President Barack Obama perhaps put it best in a Morehouse College convocation speech when he said “every one of you have a grandma or an uncle or a parent who’s told you that at some point in life, as an African American, you have to work twice as hard as anyone else if you want to get by.” This poem looks at how the intersectionality of black womanhood amplifies that. The mother repeats “you have to be twice” to underscore how, as a black woman, it can feel as though you have to be more than twice as “good”—whatever that means, by whoever is defining it—to get anywhere in life and how this can apply to one’s own sexuality. In this way, embracing one’s full sexuality runs the risk of oversexualization, which can then lead to a denial of self. I often think of what Annette Gordon-Reed wrote in The Hemingses of Monticello, when I think about this space of impossibility: “The portrayal of black female sexuality as inherently degraded is a product of slavery and white supremacy, and it lives on as one of slavery’s chief legacies and as one of white supremacy’s continuing projects.”
You end this piece: “I’m damned if I do, / damned if I don’t, / and am always asked / to speak for a whole race.” Could you talk about that more?
The ending is two-fold. It speaks to that space of impossibility but it also speaks to my anxieties about writing a collection that explores black female identities and representation. I’ve always felt deep anxieties about anyone approaching my work and walking away from it thinking any version of “oh, now I understand what it means to be a black woman.” I’ve often heard that sort of language in conversation with books written by people of color. In no way can most books even begin to explain just one person’s lifetime, so how can one book be responsible for representing a whole group of people? I worry that this is the pressure we put on many artists of color (or, quite frankly, any writer who belongs to a marginalized or underrepresented group), as though one book, or one poem, could or should do all of that work. So, instead of letting the anxiety of what responsibility people think my book had to fully explain what it means to be a cisgender woman of color in the twenty-first century, I figured would give myself an out by calling out how ridiculous those expectations are.

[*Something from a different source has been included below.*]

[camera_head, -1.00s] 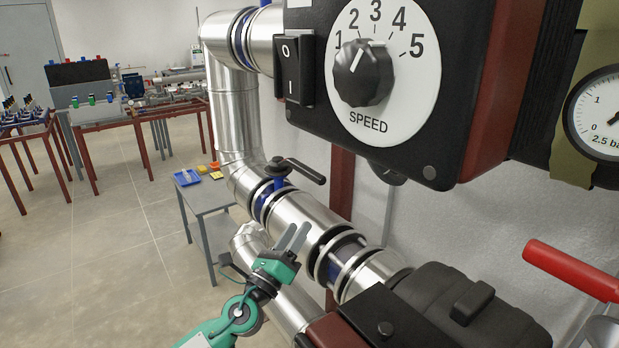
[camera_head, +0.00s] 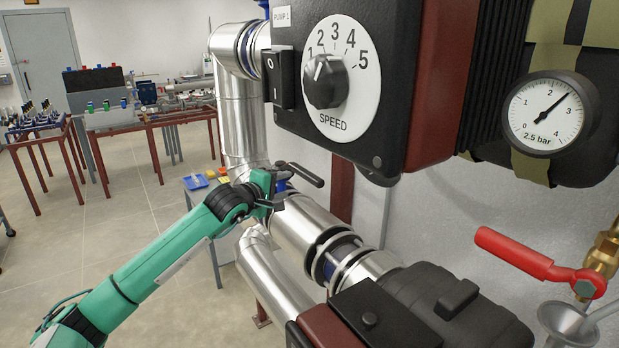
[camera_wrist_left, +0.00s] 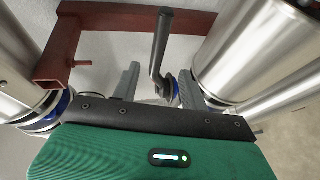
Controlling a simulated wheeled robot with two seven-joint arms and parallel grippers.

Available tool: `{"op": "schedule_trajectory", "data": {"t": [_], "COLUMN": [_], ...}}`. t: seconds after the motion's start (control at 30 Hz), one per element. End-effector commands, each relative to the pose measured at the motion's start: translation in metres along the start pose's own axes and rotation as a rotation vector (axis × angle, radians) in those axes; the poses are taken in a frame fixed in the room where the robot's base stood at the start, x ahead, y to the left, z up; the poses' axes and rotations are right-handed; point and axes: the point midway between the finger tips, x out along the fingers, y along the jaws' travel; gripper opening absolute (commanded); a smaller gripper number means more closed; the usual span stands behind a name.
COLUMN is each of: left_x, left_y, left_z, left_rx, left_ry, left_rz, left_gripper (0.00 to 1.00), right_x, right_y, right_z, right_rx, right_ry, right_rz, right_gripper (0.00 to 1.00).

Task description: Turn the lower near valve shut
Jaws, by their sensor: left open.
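A valve with a black lever handle (camera_head: 306,176) sits on the silver pipe in the head view. My left gripper (camera_head: 279,189) is at its near-left side, beside the lever's hub, and hides the blue stem partly. In the left wrist view a black lever (camera_wrist_left: 160,48) stands between the two grey fingers of my open left gripper (camera_wrist_left: 158,86). Its round hub lies close to the right finger. I cannot tell whether either finger touches it. My right gripper is not in view.
The pump box with its speed dial (camera_head: 341,80) overhangs the pipe. A red lever (camera_head: 513,253) and a pressure gauge (camera_head: 547,115) are at the right. A red-brown beam (camera_wrist_left: 100,55) and silver pipes (camera_wrist_left: 262,50) surround the gripper in the wrist view.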

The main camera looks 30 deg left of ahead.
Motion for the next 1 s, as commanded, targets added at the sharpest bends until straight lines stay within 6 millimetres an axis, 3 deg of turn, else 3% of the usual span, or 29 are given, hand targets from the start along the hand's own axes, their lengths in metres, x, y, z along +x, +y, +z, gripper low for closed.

Could you talk about the “Dark Continent” in the title?
The title is also two-fold. It is a nod to two white men’s categorizations of women’s sexuality and the continent of Africa as “dark,” mysterious, unknown entities. Sigmund Freud called “the sexual life of adult women . . . a ‘dark continent’ for psychology” in The Question of Lay Analysis. This term, however, was coined in the nineteenth century by Henry Morton Stanton as a term for Africa in Through the Dark Continent. As a poem about black female sexuality, the dispatch acts as a responsive report from the “mysterious” interiority of one black woman. I’ve framed it as a singular dispatch as a way of resisting any monolithic notions of black female sexuality; it is one speaker speaking of her own experiences.

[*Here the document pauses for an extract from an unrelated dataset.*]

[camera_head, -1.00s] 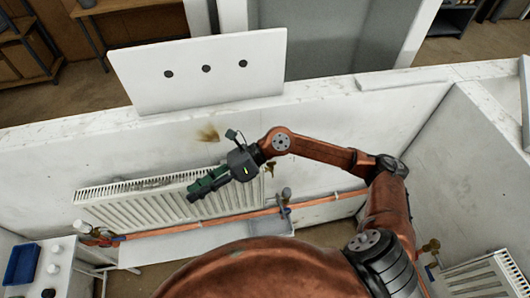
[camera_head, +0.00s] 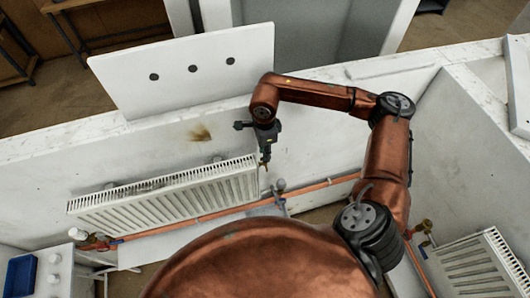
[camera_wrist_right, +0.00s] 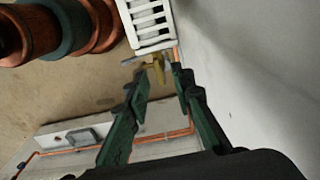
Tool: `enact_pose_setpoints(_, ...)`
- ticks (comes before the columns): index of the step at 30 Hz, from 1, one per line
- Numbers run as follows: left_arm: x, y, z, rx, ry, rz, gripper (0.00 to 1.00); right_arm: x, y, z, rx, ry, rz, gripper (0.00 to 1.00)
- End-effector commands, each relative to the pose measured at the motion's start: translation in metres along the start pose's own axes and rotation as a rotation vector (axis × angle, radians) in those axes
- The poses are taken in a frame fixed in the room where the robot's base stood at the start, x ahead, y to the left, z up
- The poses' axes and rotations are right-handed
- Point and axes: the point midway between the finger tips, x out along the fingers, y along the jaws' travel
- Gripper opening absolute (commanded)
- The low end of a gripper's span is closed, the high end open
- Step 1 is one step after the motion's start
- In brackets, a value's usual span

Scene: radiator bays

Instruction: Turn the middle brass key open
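The middle brass key (camera_wrist_right: 155,63) shows in the right wrist view, at the end of the white radiator, close to a copper pipe. My right gripper (camera_wrist_right: 162,73) is open, its two green fingers apart and pointing towards the key. The key appears between and just beyond the fingertips, and I cannot tell whether either finger touches it. In the head view my right gripper (camera_head: 265,157) points down at the right end of the middle radiator (camera_head: 170,197) and mostly hides the key. My left gripper is not in view.
A copper pipe (camera_head: 215,213) runs below the radiator. Another brass valve (camera_head: 424,228) and radiator (camera_head: 475,265) are in the right bay. A white panel with dark holes (camera_head: 190,75) stands on the wall top. A blue tray (camera_head: 20,275) lies lower left.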

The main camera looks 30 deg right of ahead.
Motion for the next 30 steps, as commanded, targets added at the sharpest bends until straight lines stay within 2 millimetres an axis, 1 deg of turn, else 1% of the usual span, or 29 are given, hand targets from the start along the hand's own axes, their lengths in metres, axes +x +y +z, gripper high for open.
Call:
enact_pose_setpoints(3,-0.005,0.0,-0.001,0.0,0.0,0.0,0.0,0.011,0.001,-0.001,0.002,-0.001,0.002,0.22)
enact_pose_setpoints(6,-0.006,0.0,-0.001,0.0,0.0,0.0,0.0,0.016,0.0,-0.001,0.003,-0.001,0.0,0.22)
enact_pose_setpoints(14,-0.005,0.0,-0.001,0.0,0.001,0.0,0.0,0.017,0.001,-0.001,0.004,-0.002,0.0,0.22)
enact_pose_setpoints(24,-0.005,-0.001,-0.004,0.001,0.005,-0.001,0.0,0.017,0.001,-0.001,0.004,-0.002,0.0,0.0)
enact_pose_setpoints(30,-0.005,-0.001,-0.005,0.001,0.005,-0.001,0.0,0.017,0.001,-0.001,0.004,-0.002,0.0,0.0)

Which non-writing-related aspect of your life most influences your writing?
I would definitely say food, wine, and fellowship, in no specific order. My interpersonal relationships are constantly fueling my work. My friends inspire me, challenge me to see the world in new ways, and make me desire to create a more welcoming and inclusive space where each of them is invited to be whole. I use the word fellowship to describe spending time with them in part because it reminds me of my Christian upbringing and in part because of residual, or not so residual, Lord of the Rings nerdom. Communing with them feels holy, like its own form of church. And you can’t have communion without food and wine, right? OK—I’ve probably stretched this somewhat sacrilegious metaphor long enough, but seriously, food and wine play a big role. As a writer, I find I need new creative outlets to keep me inspired. I find cooking to be just that. And learning about grapes and wine production over the past few years has been a fun adventure. To be clear, I am no chef, winemaker, or sommelier-in-training, but I love to bring people together for a night of meaningful conversation over food and wine where our souls and stomachs are fed. I find this to be the yang to the yin of solitude also required for my writing.
What is either the best or the worst piece of writing advice you’ve received or given?
Best advice: You are a writer because you write. For a long time, I tied being a writer to being published; however, until two years ago, I’d only published one poem. This meant I felt like an imposter. When a nonwriter friend offered up this advice, I brushed it off as reductive and oversimplified. But now I hold onto the words like a mantra. They are a welcomed reminder during a flood of rejections. I think so many of us get caught up in the writing life of publishing, giving readings, and having an outward-facing presence—necessarily so, as many of us do this work in order to share it with others—that it’s nice to remind myself that no matter what I always have the page, that that’s all I need to be a writer.
What project(s) are you working on now, or next?
With my first collection coming out next fall, I was worried that I’d be a little stalled in my writing. Luckily for me, inspiration has kept flowing. I am currently working on a—admittedly somewhat amorphous—lyric. It tackles some of the same topics of race, sexuality, representation, identity, but through a broader lens. We’re talking bringing ancient Greek philosophy in conversation with Disney’s Pocahontas, the historical Pocahontas in conversation with the biblical Rebecca, and the biblical Hagar in conversation with the 2017 Women’s March. Needless to say, there are a lot of moving puzzle pieces, but it’s a pleasurable exercise to try to weave complex and varied histories and conversations together.